Task requirements
Transcribe each line exactly.

Available data
*-*-*
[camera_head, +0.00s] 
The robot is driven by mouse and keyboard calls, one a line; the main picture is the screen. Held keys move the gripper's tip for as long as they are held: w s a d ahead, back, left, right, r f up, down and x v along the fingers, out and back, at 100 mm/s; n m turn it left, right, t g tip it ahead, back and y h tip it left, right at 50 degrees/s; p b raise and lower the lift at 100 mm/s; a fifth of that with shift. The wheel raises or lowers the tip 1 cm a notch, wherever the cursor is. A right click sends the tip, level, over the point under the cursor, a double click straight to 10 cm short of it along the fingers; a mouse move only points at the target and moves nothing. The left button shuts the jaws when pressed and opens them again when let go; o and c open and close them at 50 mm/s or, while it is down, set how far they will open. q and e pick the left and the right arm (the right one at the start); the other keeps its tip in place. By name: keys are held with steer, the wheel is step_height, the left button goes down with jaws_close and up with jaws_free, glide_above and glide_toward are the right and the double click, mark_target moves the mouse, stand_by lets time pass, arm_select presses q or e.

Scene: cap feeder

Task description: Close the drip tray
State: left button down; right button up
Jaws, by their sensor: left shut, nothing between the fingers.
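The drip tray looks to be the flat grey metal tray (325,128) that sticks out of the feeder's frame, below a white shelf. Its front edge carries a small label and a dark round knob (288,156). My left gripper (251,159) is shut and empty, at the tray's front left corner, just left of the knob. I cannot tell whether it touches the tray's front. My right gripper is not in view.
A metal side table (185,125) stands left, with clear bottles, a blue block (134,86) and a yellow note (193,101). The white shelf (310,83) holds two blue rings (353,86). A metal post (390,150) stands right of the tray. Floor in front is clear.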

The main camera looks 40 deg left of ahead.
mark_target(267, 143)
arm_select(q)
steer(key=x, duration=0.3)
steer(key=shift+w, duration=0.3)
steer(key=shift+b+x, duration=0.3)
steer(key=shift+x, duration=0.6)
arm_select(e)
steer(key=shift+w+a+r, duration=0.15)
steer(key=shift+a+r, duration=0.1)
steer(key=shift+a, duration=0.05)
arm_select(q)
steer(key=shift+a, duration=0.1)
*-*-*
Response to this exercise
[camera_head, +0.00s] 
The robot is driven by mouse and keyboard calls, one a line; the main picture is the screen. Held keys move the gripper's tip for as long as they are held: w s a d ahead, back, left, right, r f up, down and x v along the fingers, out and back, at 100 mm/s; n m turn it left, right, t g tip it ahead, back and y h tip it left, right at 50 degrees/s; p b raise and lower the lift at 100 mm/s; a fifth of that with shift. The wheel raises or lowers the tip 1 cm a notch, wherever the cursor is. A right click sends the tip, level, over the point under the cursor, a double click straight to 10 cm short of it along the fingers; a mouse move only points at the target and moves nothing. The left button shuts the jaws when pressed and opens them again when let go; o and c open and close them at 50 mm/s or, while it is down, set how far they will open. q and e pick the left and the right arm (the right one at the start); the other keeps its tip in place. By name: keys are held with steer, the wheel is step_height, the left button goes down with jaws_close and up with jaws_free, glide_above and glide_toward are the right and the double click, mark_target moves the mouse, stand_by lets time pass, arm_select presses q or e.

Scene: cap feeder

Task description: Close the drip tray
State: left button down; right button up
Jaws, by their sensor: left shut, nothing between the fingers.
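The drip tray looks to be the flat grey metal tray (325,128) that sticks out of the feeder's frame, below a white shelf. Its front edge carries a small label and a dark round knob (288,156). My left gripper (251,159) is shut and empty, at the tray's front left corner, just left of the knob. I cannot tell whether it touches the tray's front. My right gripper is not in view.
A metal side table (185,125) stands left, with clear bottles, a blue block (134,86) and a yellow note (193,101). The white shelf (310,83) holds two blue rings (353,86). A metal post (390,150) stands right of the tray. Floor in front is clear.

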The main camera looks 40 deg left of ahead.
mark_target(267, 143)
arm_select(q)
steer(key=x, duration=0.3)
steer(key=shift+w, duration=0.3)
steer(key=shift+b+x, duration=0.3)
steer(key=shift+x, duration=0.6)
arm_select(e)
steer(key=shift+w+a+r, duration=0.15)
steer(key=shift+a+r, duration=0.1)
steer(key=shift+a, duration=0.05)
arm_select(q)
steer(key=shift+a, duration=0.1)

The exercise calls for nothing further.